From a high-level point of view, even if we implement it with these insert/extract constructs, going from fixed-length to scalable is more of a “shape cast” type of operation. Since I anticipate the need for a shape cast anyway, I think that is the operation we should modify for this.
If we go back to the arm_sve.smmla
example above, the resulting conversion would be:
func.func gemm(%a: vector<2x8xi8>, %b: vector<8x2xi8>, %acc: vector<2x2xi32>)
-> vector<2x2xi32> {
%sa = vector.shape_cast %a : vector<2x8xi8> to vector<[16]xi8>
%sb = vector.shape_cast %b : vector<8x2xi8> to vector<[16]xi8>
%sc = vector.shape_cast %c : vector<2x2xi32> to vector<[4]xi32>
%0 = arm_sve.smmla %sc, %sa, %sb : vector<[16]xi8> to vector<[4]xi32>
%res = vector.shape_cast %0 : vector<[4]xi32> to vector<2x2xi32>
return %res : vector<2x2xi32>
}
Lowering shape cast between scalable and fixed-length vectors
The follow-up question is, how do we lower these mixed scalability shape casts?

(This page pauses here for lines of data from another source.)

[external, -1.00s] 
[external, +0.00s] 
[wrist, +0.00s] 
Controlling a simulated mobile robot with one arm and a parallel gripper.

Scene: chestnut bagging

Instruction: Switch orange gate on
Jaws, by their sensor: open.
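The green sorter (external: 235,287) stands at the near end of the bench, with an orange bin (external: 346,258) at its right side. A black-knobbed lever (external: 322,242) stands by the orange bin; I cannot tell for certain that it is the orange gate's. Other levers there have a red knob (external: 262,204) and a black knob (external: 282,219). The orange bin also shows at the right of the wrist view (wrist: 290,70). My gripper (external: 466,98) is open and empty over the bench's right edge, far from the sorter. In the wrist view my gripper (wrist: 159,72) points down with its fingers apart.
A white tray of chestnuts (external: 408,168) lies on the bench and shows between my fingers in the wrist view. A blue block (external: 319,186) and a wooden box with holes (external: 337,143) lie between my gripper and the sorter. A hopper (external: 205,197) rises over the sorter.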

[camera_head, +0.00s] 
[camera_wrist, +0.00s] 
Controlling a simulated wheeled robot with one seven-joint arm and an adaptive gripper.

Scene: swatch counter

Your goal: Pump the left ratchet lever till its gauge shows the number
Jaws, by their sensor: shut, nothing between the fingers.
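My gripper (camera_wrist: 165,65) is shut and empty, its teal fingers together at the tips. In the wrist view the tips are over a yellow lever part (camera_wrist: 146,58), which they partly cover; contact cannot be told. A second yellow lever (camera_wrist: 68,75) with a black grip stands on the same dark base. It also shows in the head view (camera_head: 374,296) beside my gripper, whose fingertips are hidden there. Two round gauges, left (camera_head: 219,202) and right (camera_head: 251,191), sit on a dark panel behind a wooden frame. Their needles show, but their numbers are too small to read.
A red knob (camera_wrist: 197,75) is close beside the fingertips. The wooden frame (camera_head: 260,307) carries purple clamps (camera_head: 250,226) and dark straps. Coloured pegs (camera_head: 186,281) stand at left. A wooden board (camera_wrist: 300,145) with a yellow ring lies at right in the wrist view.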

The process of casting a scalable vector to a fixed-length vector consists in defining the vscale
constant at compile time. That is, going from something like: vector<[4]xf32>
to vector<8xf32>
, where we are forcing our scalable architecture to be a 256b vector architecture (vscale = 2
). Likewise, if we have a vector<8xf32>
, a 256b vector, and we want to map it to a scalable architecture with 128b of base vector length, we can trivially do so by dividing the length by the vscale
: vector<[4]xf32>
.
My proposal is that we can lower these “trivial” shape casts, in which the fixed-length size is a multiple of the base size of the scalable vector, to experimental.vector.insert/extract
in the conversion from Vector Dialect to LLVM Dialect. E.g.:
%sv = vector.shape_cast %in : vector<8xf32> to vector<[4]xf32>
%flv = vector.shape_cast %sv : vector<[4]xf32> to vector<8xf32>
Can be trivially lowered to:
%loc = arith.constant dense<0> : vector<[4]xf32>
%slv = llvm.intr.vector.insert %in, %loc[0] : vector<8xf32> into vector<[4]xf32>
%flv = llvm.intr.vector.insert %slv[0] : vector<8xf32> from vector<[4]xf32>
For the non-trivial case, I propose to decompose the lowering into the flattening shape cast + a trivial fixed-length/scalable shape change (and vice versa).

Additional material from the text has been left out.